For the polenta I bought half a kg of cornmeal, 1 onion, 125ml of peanut oil, a tomato, a pepper (I chose green) and a clove of garlic. Another ingredient that was suggested was dried ground crayfish. I didn't expect to find that anywhere. And I didn't. Instead I added a dash of fish sauce. I've no idea if that was the right thing to do, but it didn't seem detrimental!

For the other half of the meal I bought four chicken breast fillets, 1 more green pepper, fresh parsley, 2 more cloves of garlic, another onion and a bit more peanut oil. I was also supposed to use celery for this part of the meal, but we both hate celery - one of the few things I just won't eat - so it was skipped.

It's best to get the chicken going first and then just keep it warm afterwards. I added some peanut oil to the pan, and seared the chicken fillets in that before adding the chopped pepper, garlic, parsley and onion. After frying for a bit, and adding a touch of water. I let this braise for a good 15 minutes or so. Originally I was a bit concerned that it would dry out, but actually there was more than enough liquid for it to braise.

Now to the "amiwo". In a second pot I heated the 125ml of peanut oil, which seemed like a huge amount, and then fried in this the tomato (pureed), chopped pepper, crushed garlic clove and fish sauce with a touch of water. Separately I dry fried the cornmeal in another pot. This felt strange. I was frying one of the driest substances you could imagine. It seemed a bit fruitless, especially when I started to sense some burning smells. The cornmeal did start to turn a little brown which I think was the idea. I then took a third of this and mixed it with a good bit of water and stirred into a bit of a paste. I then stirred this into the other sauce pot and heated for 15 mins on a low heat, gradually adding the rest of the cornmeal.

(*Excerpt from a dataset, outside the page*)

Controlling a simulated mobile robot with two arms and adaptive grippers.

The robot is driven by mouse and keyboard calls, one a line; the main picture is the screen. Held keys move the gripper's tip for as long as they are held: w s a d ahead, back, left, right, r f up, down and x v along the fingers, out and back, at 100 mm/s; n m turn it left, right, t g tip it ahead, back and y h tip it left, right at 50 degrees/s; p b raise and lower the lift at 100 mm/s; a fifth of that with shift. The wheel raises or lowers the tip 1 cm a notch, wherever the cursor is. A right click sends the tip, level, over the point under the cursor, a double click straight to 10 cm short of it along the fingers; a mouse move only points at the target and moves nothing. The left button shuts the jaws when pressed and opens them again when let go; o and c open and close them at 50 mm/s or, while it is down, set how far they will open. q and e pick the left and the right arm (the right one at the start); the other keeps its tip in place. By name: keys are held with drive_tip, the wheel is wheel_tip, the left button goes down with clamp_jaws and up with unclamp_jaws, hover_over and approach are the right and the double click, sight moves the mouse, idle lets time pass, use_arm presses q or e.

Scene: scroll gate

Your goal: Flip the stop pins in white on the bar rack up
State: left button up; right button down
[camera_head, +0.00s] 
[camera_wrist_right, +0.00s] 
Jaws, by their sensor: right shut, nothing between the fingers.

This is where I feared it was all going wrong. It all started getting extremely thick. To the point I couldn't really stir it any more. I ended up adding so much more water than I thought I'd have to. In the end, however, I ended up with a pot full (full being the word) of home-made polenta which seemed to have a great consistency.

Once it was all ready, I arranged a base of polenta and on top of that added the chicken fillets and vegetables, spooning over a good bit of the sauce to mix with the polenta, garnished with some fresh parsley.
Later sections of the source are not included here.